The exercise: Leaving out every picture, quote the data below exactly as it appears.
=-=-=-=-=
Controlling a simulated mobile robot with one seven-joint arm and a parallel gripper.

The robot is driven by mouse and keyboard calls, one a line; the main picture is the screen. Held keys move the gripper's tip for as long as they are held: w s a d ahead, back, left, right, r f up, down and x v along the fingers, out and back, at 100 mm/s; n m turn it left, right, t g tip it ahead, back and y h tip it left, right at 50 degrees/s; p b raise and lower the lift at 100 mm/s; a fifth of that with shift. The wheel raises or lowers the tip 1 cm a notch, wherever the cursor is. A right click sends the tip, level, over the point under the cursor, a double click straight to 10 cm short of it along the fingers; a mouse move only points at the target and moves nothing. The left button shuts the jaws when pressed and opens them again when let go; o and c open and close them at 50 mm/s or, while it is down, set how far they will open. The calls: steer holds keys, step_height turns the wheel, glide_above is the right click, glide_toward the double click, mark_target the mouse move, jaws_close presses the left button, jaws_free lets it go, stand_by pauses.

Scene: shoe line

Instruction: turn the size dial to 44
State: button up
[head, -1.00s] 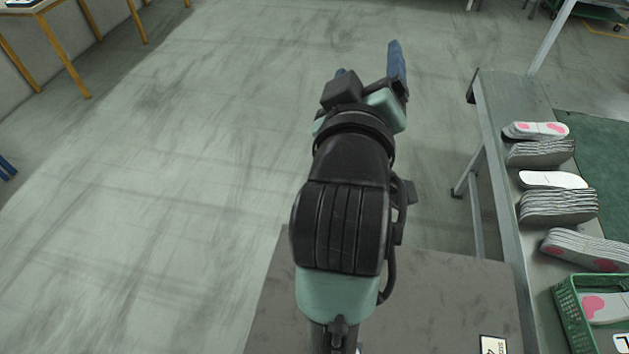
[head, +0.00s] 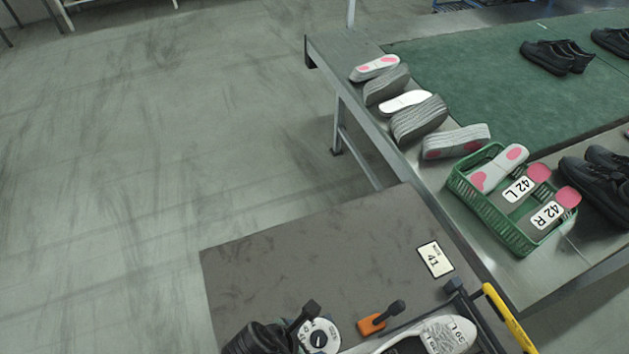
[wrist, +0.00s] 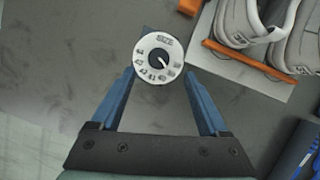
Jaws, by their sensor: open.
=-=-=-=-=
Exercise solution:
Controlling a simulated mobile robot with one seven-joint arm and a parallel gripper.

The robot is driven by mouse and keyboard calls, one a line; the main picture is the screen. Held keys move the gripper's tip for as long as they are held: w s a d ahead, back, left, right, r f up, down and x v along the fingers, out and back, at 100 mm/s; n m turn it left, right, t g tip it ahead, back and y h tip it left, right at 50 degrees/s; p b raise and lower the lift at 100 mm/s; a fifth of that with shift. The wheel raises or lowers the tip 1 cm a notch, wherever the cursor is. A right click sends the tip, level, over the point under the cursor, a double click straight to 10 cm short of it along the fingers; a mouse move only points at the target and moves nothing. The left button shuts the jaws when pressed and opens them again when let go; o and c open and close them at 50 mm/s or, while it is down, set how far they will open. The calls: steer holds keys, step_height turns the wheel, glide_above is the right click, glide_toward the double click, mark_target the mouse move, jaws_close presses the left button, jaws_free lets it go, stand_by pauses.

Scene: shoe line

Instruction: turn the size dial to 44
State: button up
[head, -1.00s] 
[head, +0.00s] 
[wrist, +0.00s] 
Jaws, by their sensor: open.

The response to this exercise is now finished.